Should the government tackle poverty by compelling firms in the capital to pay the London Living Wage?
Miriam Mirwitch, chair of London Young Labour, says YES.
With the cost of living soaring across our capital, all Londoners in work should earn at least a real living wage. The new minimum wage proposed by the government just isn’t goodenough.
It is unacceptable that young people under the age of 25 can be paid a lower minimum wage, just because of when they were born, even though they may have the same need for housing, similar family responsibilities, and living costs as high as someone older.
Young people deserve real recognition for the work they do, and not a start in life on a minimum wage that plunges them into poverty.

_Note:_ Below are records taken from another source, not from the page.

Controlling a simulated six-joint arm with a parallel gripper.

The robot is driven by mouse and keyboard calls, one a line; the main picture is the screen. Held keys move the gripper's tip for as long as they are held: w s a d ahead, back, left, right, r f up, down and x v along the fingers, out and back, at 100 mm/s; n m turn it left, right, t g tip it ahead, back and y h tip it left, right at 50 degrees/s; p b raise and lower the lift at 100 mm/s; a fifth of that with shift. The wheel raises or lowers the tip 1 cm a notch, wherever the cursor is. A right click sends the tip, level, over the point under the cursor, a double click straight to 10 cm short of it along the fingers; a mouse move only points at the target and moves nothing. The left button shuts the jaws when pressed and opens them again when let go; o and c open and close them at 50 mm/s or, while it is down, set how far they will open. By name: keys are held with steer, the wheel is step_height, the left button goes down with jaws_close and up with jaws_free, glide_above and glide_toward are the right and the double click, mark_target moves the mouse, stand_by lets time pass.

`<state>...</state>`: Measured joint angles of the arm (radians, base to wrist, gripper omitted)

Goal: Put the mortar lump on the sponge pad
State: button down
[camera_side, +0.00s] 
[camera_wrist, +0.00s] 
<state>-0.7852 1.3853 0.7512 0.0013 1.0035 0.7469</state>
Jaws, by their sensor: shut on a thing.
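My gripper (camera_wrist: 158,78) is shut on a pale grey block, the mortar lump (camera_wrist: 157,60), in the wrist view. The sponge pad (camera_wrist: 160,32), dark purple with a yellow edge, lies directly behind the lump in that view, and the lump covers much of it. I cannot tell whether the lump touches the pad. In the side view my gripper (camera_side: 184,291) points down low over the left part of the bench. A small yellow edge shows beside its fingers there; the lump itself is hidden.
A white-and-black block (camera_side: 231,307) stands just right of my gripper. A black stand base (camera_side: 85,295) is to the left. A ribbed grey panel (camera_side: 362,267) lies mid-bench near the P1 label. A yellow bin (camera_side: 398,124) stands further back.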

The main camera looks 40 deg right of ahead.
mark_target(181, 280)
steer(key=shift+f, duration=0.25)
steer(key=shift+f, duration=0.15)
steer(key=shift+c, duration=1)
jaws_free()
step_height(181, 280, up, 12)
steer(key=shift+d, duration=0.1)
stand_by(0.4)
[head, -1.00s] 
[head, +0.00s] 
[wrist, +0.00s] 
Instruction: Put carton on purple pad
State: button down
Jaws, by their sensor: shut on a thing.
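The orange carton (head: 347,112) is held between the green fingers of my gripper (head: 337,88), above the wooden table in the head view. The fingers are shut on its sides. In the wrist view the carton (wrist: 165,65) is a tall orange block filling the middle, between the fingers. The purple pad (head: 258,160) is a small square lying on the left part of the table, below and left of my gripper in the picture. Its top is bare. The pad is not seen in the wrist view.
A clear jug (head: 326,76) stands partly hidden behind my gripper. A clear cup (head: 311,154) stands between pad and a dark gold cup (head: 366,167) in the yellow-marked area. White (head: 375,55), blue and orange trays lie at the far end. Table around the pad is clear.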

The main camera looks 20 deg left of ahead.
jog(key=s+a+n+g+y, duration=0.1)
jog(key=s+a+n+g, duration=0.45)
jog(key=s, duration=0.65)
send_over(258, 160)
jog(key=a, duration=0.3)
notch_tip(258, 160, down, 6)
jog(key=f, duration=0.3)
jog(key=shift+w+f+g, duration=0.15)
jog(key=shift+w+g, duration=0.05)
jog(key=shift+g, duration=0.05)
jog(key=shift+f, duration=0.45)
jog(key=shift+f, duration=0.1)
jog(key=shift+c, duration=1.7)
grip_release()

Inequality is soaring across our country; a minimum wage that is not enough to live on feeds poverty and injustice. It prevents those earning it from having a decent standard of living.
The Conservative government should introduce a London Living Wage to make work pay fairly and ensure that people are fairly compensated for their hard work.
Nerissa Chesterfield, communications officer at the Institute of Economic Affairs, says NO.
We have a serious cost of living crisis in London, but the solution is not to force companies to increase pay.
The introduction of the National Living Wage has already put 60,000 jobs at risk. A London Living Wage that arbitrarily fixes minimum wages to living costs (without considering productivity) is risky at best, and potentially harmful for those whom it is trying to help at worst.
If the wage is set too high, companies may be forced to cut hours, end in-work perks, and even let go of some employees altogether to make ends meet. Rendering those already struggling unemployed is far from the antidote needed to tackle poverty.
Instead, politicians must address what makes living in London so costly in the first place. With Londoners spending on average two thirds of their income on rent last year, housing would be a good place to start.
Overall, liberalisation of onerous regulation is likely to be the answer – not more dangerous intervention.